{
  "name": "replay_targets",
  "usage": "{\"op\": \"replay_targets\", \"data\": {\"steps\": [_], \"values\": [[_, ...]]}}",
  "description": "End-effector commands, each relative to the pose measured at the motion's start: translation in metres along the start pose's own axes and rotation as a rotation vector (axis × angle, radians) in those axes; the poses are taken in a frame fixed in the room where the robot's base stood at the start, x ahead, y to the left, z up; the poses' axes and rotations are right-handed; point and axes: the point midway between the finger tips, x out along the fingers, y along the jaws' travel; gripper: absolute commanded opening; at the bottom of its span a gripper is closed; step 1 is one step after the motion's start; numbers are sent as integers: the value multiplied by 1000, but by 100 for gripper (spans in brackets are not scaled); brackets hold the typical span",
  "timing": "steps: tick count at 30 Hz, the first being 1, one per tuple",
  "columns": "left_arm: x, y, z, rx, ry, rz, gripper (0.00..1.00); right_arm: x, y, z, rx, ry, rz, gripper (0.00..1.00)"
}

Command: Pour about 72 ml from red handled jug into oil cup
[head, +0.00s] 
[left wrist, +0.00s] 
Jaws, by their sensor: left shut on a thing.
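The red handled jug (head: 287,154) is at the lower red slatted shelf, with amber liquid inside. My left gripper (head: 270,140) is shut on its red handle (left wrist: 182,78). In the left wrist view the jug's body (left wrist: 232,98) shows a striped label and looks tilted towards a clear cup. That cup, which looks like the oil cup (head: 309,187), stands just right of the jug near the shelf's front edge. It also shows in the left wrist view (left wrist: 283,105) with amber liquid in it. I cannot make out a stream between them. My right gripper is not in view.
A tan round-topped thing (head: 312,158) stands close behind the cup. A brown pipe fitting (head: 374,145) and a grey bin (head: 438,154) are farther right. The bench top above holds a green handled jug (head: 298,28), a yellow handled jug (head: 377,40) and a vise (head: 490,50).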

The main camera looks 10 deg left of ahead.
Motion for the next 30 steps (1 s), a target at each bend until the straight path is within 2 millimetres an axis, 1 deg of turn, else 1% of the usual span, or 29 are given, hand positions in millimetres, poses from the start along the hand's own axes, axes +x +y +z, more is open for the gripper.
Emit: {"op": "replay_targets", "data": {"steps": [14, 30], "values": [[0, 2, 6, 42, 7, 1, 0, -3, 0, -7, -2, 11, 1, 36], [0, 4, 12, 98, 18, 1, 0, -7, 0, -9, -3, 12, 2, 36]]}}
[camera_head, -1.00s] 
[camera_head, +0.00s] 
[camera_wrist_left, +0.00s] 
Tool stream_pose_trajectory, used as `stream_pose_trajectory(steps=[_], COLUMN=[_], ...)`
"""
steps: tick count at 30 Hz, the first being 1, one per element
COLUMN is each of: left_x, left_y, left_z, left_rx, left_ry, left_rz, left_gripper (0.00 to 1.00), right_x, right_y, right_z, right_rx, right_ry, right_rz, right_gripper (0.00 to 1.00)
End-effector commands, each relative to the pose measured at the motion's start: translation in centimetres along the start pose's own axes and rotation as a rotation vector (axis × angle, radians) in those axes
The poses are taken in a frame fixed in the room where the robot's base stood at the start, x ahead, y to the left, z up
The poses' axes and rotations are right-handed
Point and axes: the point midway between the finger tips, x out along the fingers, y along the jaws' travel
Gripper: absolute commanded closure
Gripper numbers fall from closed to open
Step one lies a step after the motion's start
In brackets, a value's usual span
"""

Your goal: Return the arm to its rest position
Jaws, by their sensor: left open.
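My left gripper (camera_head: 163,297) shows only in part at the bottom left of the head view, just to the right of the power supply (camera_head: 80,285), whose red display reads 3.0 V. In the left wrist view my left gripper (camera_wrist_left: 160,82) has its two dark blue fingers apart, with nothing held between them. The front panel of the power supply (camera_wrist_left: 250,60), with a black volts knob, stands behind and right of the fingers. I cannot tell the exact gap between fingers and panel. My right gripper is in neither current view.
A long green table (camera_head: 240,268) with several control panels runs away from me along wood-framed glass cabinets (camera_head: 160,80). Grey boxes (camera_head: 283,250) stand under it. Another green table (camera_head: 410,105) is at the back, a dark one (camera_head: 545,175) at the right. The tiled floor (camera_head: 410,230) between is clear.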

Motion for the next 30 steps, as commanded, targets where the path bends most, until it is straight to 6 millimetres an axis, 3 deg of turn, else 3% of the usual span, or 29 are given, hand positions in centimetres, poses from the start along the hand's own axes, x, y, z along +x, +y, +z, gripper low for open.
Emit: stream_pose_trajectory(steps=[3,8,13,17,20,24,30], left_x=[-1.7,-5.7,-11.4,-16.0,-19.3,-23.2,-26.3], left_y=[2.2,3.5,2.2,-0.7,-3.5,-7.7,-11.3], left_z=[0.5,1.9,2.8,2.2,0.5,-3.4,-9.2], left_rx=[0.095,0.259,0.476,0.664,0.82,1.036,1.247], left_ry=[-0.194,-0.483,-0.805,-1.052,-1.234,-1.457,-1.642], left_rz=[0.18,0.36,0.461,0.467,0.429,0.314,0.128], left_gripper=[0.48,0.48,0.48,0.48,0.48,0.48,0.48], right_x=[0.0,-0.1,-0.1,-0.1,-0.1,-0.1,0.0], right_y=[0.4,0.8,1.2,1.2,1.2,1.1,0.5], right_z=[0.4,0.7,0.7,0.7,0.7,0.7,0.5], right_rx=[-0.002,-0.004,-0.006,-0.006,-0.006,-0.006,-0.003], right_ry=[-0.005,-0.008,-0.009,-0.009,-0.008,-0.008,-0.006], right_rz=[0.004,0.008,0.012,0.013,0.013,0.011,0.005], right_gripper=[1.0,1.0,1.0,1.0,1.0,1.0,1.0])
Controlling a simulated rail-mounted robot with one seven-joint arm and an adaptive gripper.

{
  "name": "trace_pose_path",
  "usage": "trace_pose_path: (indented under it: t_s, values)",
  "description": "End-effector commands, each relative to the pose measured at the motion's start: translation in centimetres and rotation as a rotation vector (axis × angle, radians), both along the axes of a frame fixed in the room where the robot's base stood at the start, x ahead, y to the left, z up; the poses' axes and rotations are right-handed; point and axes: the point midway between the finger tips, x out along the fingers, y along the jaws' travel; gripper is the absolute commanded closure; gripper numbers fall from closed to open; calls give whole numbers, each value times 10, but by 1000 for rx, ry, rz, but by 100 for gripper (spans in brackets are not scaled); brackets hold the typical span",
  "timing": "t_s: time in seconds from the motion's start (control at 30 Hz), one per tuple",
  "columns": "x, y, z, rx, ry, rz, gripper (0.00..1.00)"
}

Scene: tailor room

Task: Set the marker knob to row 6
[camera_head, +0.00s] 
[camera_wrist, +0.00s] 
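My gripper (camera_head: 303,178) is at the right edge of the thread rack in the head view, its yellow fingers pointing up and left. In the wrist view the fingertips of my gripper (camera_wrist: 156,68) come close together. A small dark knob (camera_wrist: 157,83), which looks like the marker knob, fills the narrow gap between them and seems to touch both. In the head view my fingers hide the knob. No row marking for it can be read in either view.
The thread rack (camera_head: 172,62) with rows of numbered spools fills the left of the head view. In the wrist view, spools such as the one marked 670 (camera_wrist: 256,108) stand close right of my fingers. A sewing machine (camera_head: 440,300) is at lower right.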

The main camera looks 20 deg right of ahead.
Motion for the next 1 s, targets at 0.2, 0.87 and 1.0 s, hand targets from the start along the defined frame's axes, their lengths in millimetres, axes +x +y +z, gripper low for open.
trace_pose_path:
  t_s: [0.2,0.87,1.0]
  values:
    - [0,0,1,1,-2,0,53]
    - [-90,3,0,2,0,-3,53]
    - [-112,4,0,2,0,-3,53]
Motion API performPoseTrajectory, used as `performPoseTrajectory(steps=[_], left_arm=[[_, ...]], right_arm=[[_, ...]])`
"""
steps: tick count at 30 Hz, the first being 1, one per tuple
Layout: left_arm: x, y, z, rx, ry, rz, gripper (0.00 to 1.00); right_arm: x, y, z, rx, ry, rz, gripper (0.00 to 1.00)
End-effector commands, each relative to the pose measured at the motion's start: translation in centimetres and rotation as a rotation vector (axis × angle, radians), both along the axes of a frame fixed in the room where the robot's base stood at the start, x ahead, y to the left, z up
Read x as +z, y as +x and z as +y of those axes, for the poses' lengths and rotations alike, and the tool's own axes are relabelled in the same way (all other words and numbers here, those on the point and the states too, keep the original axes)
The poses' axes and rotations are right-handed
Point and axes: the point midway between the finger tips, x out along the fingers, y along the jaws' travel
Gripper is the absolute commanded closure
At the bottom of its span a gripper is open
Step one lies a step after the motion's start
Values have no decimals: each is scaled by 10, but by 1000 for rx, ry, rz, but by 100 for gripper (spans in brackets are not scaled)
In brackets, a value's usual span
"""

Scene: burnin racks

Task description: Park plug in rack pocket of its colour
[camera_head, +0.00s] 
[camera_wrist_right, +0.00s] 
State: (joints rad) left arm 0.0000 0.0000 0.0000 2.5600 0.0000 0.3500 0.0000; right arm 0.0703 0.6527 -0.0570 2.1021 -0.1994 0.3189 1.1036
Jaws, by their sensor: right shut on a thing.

--- GOAL ---
In the material above, find the lines that contain "fall" and show them.

--- COMPLETED EXERCISE ---
Gripper numbers fall from closed to open
  "description": "End-effector commands, each relative to the pose measured at the motion's start: translation in centimetres and rotation as a rotation vector (axis × angle, radians), both along the axes of a frame fixed in the room where the robot's base stood at the start, x ahead, y to the left, z up; the poses' axes and rotations are right-handed; point and axes: the point midway between the finger tips, x out along the fingers, y along the jaws' travel; gripper is the absolute commanded closure; gripper numbers fall from closed to open; calls give whole numbers, each value times 10, but by 1000 for rx, ry, rz, but by 100 for gripper (spans in brackets are not scaled); brackets hold the typical span",

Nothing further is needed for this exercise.